Unfortunately, and I debated whether or not to divulge this or not due to the risk of exposing the building to break-ins, but the church congregation that currently owns the property on both side of 19th Street seems to have closed. I have no idea what happens to non-profit property in the City of St. Louis, since it cannot be seized for failure to pay property taxes. I suppose it just sits empty ad infinitum. It’s a silent crisis throughout the city inside Grand; while fifty years ago many African-American congregations eagerly snatched up and maintained churches that closed during White Flight, now those same congregations are going out of business due to a lack of population, and there is no one to take their place.

I finally figured out what the much older building across the street from the 1900 church; it is in fact the original congregation hall at the intersection, and it is owned by the same church to this day.

One thing that is remarkable about the immediate blocks and intersection around the church is that the built environment is completely intact, if obviously mostly abandoned. It’s a rare intersection in North St. Louis where one does not have to use his imagination very hard to envision what it once looked like at its height.

And honestly, it’s really sad; the intersection of Newhouse and 19th shouldn’t be remarkable at all. It should just be one of hundreds of beautiful intersections accented by a church that the city once possessed. Will redevelopment come before the bulldozers? I hope so, but I’m not counting on it. Just imagine hundreds of people walking the pavement one hundred years ago on Sunday morning, and witness the desolation which grips it now.

Update: As of July 2014, the church is in fact open for services on Sunday.

16 Comments Add yours

  1. Darlene says:

    I grew up in that church. Youth fellowship and Sunday school were held across the street. It was a beautiful building then with amazing stained glass windows. It is so sad to see what it looks like now. We also lived on 19th st. I never come to St. Louis anymore. It’s too sad to see a dead city. I’m glad the church is still standing.

    1. Chris Naffziger says:

      Darlene, so there was stained glass in the windows of the Sunday school building originally?

      1. Darlene says:

        No. I wasn’t clear on that. I was referring to the windows of the church. My friends father was the pastor of a Reformed church on Grand Av. Believe it was St Johns. Do you know if it has survived ? what are those green things in the intersection ?

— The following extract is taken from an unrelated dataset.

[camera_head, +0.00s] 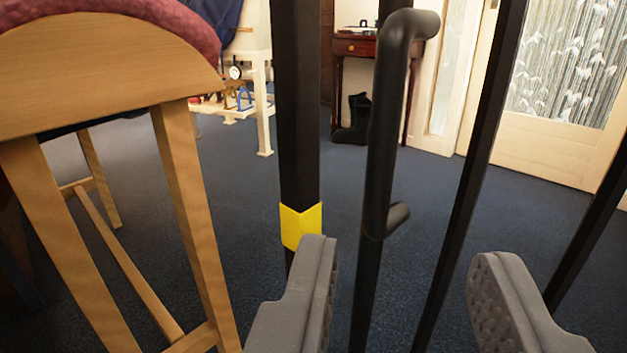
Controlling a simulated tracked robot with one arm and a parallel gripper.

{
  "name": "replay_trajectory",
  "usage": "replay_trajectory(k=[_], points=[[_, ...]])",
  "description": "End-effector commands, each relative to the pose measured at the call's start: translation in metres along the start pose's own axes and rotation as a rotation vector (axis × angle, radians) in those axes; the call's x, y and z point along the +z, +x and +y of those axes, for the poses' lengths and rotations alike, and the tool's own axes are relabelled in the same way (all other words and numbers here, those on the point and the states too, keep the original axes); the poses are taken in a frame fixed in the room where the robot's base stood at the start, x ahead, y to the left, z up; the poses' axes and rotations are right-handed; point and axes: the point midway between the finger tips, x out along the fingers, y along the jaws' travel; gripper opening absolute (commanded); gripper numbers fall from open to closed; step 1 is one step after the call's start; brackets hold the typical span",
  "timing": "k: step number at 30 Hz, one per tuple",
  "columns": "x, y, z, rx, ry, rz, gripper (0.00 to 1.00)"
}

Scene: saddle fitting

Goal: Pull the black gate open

        1. Chris Naffziger says:


          I can take a look; what is the intersection on Grand? There are still many churches along Grand. I assume it was up north near your old house?

          1. Chris Naffziger says:

            Still in business:

  2. Darlene says:

    Thank you for the link to my friends church. So happy to see it is still a lively place. Your pictures bring back wonderful memories.

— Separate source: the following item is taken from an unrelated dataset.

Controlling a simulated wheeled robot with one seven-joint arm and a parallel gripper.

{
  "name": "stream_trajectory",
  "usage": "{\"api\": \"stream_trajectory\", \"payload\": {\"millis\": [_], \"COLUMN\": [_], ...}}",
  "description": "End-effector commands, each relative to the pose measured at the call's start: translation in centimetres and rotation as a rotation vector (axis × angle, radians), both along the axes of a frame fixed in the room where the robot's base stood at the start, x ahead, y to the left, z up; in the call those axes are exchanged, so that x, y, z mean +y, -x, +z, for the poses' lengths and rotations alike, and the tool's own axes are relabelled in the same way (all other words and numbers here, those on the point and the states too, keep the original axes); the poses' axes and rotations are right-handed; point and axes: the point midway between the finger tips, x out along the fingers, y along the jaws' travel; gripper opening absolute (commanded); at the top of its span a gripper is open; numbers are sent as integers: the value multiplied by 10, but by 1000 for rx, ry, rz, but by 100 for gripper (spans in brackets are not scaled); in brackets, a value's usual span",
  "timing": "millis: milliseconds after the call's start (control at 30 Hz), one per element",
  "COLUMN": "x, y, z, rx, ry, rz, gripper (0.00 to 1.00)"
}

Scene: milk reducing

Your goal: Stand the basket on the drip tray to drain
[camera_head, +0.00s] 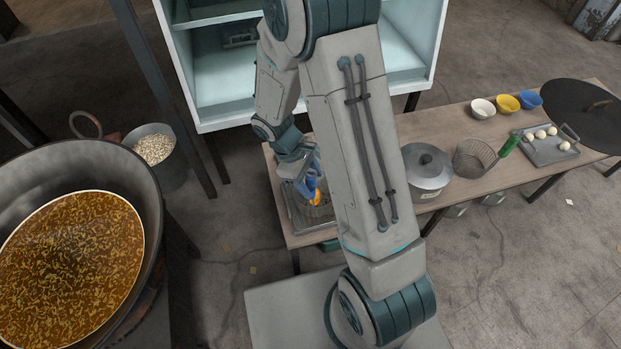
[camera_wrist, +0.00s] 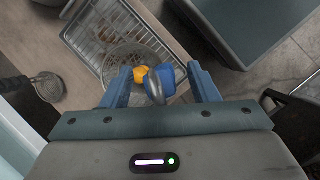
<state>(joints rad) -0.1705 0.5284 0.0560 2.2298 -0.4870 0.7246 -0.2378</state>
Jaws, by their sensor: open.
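A round wire-mesh basket (camera_wrist: 118,60) is at the near end of the drip tray (camera_wrist: 92,22) in the wrist view. It overlaps the tray's rack and looks upright. I cannot tell whether its base fully rests there. An orange piece (camera_wrist: 140,74) and a blue grip (camera_wrist: 166,76) with a metal end show at its near side. My gripper (camera_wrist: 160,78) is open, with one blue finger on each side of this grip. In the head view my gripper (camera_head: 307,184) is low over the tray (camera_head: 292,214), and my arm hides part of the basket (camera_head: 320,211).
A lidded pot (camera_head: 427,172), a second mesh basket with a green handle (camera_head: 473,158), bowls (camera_head: 507,103) and an egg tray (camera_head: 549,153) stand further right on the table. A large pan of brown liquid (camera_head: 72,265) is at left. A skimmer (camera_wrist: 48,88) lies left of the tray.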

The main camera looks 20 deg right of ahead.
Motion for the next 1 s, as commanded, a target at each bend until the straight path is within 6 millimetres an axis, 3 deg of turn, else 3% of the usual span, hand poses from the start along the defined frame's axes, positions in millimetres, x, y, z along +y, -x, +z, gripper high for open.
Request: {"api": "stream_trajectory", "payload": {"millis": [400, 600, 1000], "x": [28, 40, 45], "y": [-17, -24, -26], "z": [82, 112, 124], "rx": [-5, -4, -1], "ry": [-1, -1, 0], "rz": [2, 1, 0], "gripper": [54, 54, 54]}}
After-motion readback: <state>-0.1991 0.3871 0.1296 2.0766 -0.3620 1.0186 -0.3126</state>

  3. Diana. Ne' Britton says:

    Darlene I also went to Friends and also went to school with Tim Freshner. What age group are you in.

  4. Andrew Oberhellmann says:

    Hi Im just finding out my family history but my family the one that built that church and he was the rev Theodore Oberhellmann sad it went down hill

    1. Jeff says:

      Andrew Oberhellmann….are you still around? New things are developing here in the Friedens neighborhood.

      1. Andrew S Oberhellmann says:

        Still around find me on Facebook

  5. George says:

    It is sad to see the church needing so much love. My family grew up in the church, we lived across from the halls parking lot on newhouse. We all did something in the church from usher, to setting up communion to singing in the choir.
    I remember the sausage dinners very well, I miss those days.
    The Windows are:
    Above the doors is Christ knocking on the door,
    Jesus walking on the water,
    Jesus praying on the mount,
    A circle of stained glass above the alter,
    And near the pulpit was Christ’s head, the only surviving glass from the first church.
    How many can remember Eddie playing the organ on sunday?
    Or rev. Nolte doing a service?

    1. George Hardin jr says:

      Also the hall had an apartment on the south side of it. In the early 1980’s Martha and David mehl were the pastors and they lived there. The basement of the hall had storage and showers under the kitchen area. There is storage area behind the stage. I wonder what happened to all the old trophies that were in the cases in the hall.
      The church had 2 basement, one was accessed thru the church office and was a proper basement. Where there other you had to go outside in between the church and the old Sunday school building to go thru the grates and that was mainly a dirt floor, not alot of room down there.
      The personage was home to the janitor and maintenance man and his family.
      I am looking now for the pics I took. When I find them I will try and post them here. I have color pics of the Windows and the alter.

      1. Chris Naffziger says:

        That would be wonderful to see those pictures! My email is naffziger (at) gmail (dot) com.

        1. George E Hardin jr says:

          Ok will get what I found. I took these back when we still had services. Sorry a couple of them will be blurry. We didn’t have digital then. Lo!.

  6. Mathew Hettenhausen says:

    Hello I’ve just acquired Friedens recently.
    The church is in amazing shape.
    There are a few flaws.
    The activities hall needs a lot of work.
    Hoping to get the apartments in the school house available by spring.

    You can’t contact me.
    I’m looking for as much information an history on this property as possible.

    I have many pictures.
    You’re welcome to look me up on Facebook.

    1. Darren says:

      Matt, I can’t believe it. I am very interested to find out more and to offer whatever help I can be. I don’t know that much about my family history there, but my ancestors are buried in the cemetery and lived in the area when it was founded and then for nearly a century afterward.